Ogive is expressed in diameters. Not calibers, diameters. A 7 ogive on a 30 IS NOT the same curve as a 7 ogive on a 6mm.
Here's a way to describe the ogive. We'll draw a bullet ogive on the wall.
- take a soup can and nail it to the wall laying "flat." (or you can just draw a soup can if'n you're artistically inclined and don't want nailholes in your wall....just don't get mixed up and draw a soupcon, wouldn't be prudent)
- now measure the diameter of the soupcon (ooops, soup can) let's just say it's 2 inches.
- now reach up a couple feet above the can and hang a plumb bob on the wall so it comes down in line with the end of the can (oops, there's a nail-in-the-wall!) Now you've got a layed down soup can with a vertical string hanging down juuust in line with the end.
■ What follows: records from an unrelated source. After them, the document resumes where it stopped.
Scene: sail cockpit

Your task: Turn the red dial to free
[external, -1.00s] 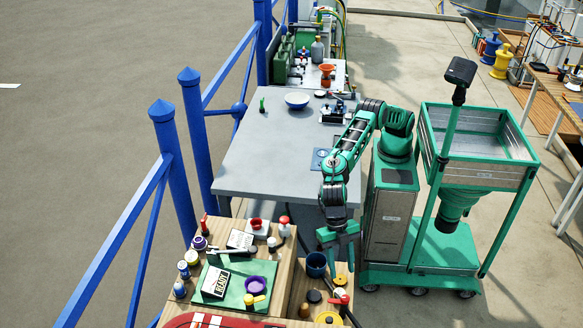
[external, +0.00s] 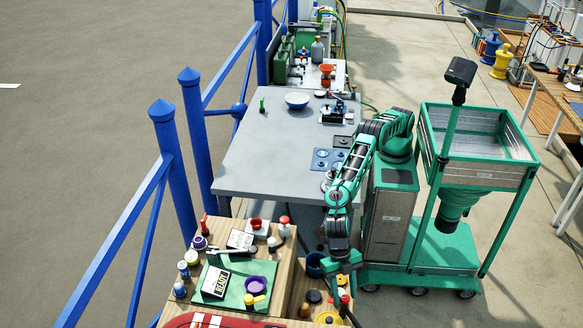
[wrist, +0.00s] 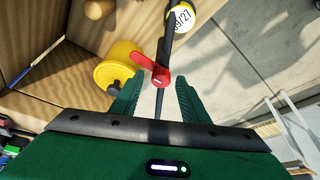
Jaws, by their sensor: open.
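A red dial with a pointed handle (wrist: 150,70) shows in the wrist view, between the fingers of my gripper (wrist: 158,88). The fingers stand apart, one on each side of it, and I see no clear contact. A yellow cylinder (wrist: 114,66) sits just left of the red part. In the external view, my gripper (external: 345,268) points down over the small wooden stand at the front, and a red part (external: 344,299) shows just below it. I cannot read any marking for free.
A wooden bench (external: 208,233) left of my gripper holds a green board, a READY sign, a purple bowl and several small items. A grey table (external: 240,165) stands behind. A round label (wrist: 181,17) and a dark rod show close beyond the red part in the wrist view.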

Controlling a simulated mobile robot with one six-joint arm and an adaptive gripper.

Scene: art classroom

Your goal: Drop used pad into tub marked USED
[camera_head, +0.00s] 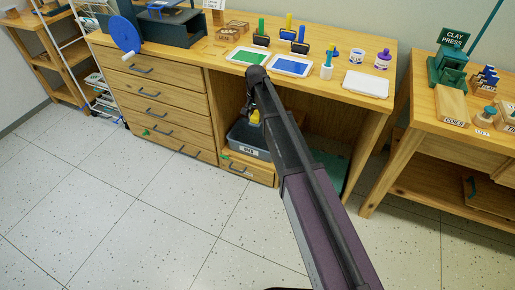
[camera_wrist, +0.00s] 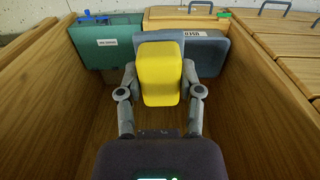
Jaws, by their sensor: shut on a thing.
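The yellow pad (camera_head: 255,117) is the used pad, and it shows large in the middle of the wrist view (camera_wrist: 161,75). My gripper (camera_head: 251,113) is shut on it, with one finger on each side in the wrist view (camera_wrist: 160,92). The grey tub (camera_head: 241,136) stands low in the open bay under the desk, with a white label on its front. In the wrist view the tub (camera_wrist: 211,58) is behind the pad, its label upside down and partly readable as USED. The pad appears above the tub in the head view. My arm hides part of the tub.
Wooden side walls (camera_wrist: 45,85) flank the gripper. A green container (camera_wrist: 105,48) with a white label stands beside the tub. Drawers (camera_head: 160,95) with handles adjoin the bay. The desktop (camera_head: 215,60) above carries ink trays, rollers and jars. The floor in front is clear.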

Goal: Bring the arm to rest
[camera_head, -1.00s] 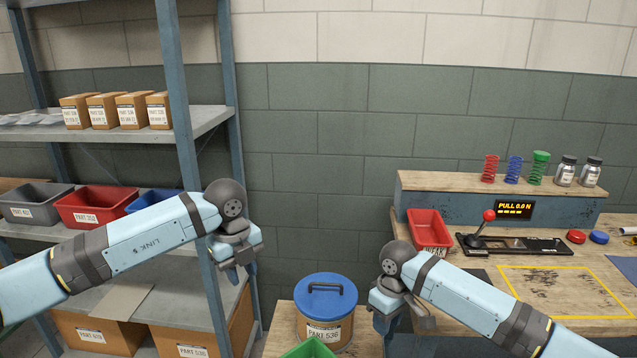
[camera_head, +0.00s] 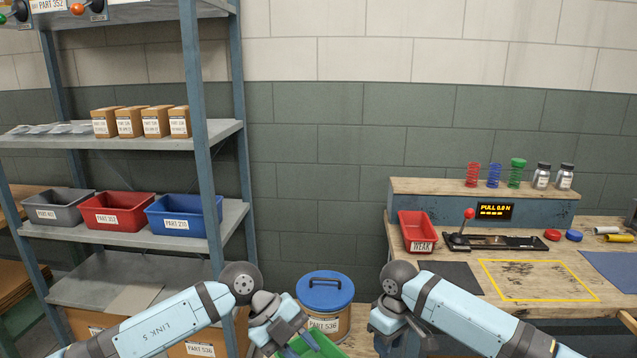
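My left arm comes in from the lower left. Its gripper (camera_head: 285,338) hangs low in front of the shelf and the blue-lidded drum, over the edge of a green bin. My right arm comes in from the lower right. Its gripper (camera_head: 402,345) points down at the picture's bottom edge, in front of the workbench's left end. The fingertips of the right gripper are cut off or hidden, and I cannot tell whether it is open. The left fingers are small and partly hidden against the bin. I see nothing held in either gripper.
A shelf with a grey bin (camera_head: 58,203), red bin (camera_head: 118,211) and blue bin (camera_head: 185,214) stands left. The blue-lidded drum (camera_head: 325,290) and green bin (camera_head: 318,346) are between the arms. The bench (camera_head: 460,302) holds a red tray (camera_head: 417,230), lever (camera_head: 468,225) and springs (camera_head: 494,175).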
Now comes the tricky part.
- measure up the string 6 diameters from the bottom of the can, in this case that will be 12 inches (6 diameters times 2 diameters) above the
bottom or 10" above the top of the can.
- now DRIVE ANOTHER NAIL! (get used to it)
- hook a string to the nail, grab a pencil or a scribe (or even a sawzall if you want a permanent record) and draw an arc from the bottom of the can extending out like the bottom half of a bullet. If you want BOTH sides so's it looks like a bullet then repeat the procedure from the bottom side. (Just don't use the sawzall for this mark unless you want a sheetrock "bullet" to carry in your pocket.......)
- you've just described a tangent ogive.
You'se can do these all over the walls if you want to describe different ogives.
NOW, secant ogive. Move the nail..... keep the length of the string the same but move the nail so that it still intersects at the same point, the corner of the can (not con, no)
- you've just described a secant ogive.
useta'could you could search "ogive definition" on the WWW and get some good pix.
no longer, all pix I found were flawed
hth
al
BTW, the way the realio-trulio dudes do the deed is using a cool device called an Optical Comparator which projects a hunnerd times enlarged image on the wall (no nails) for most 'scruciatin' accuracy. Said image is projected onto a grid........Cool tools indeed optical comparators, definitely better than sliced beets.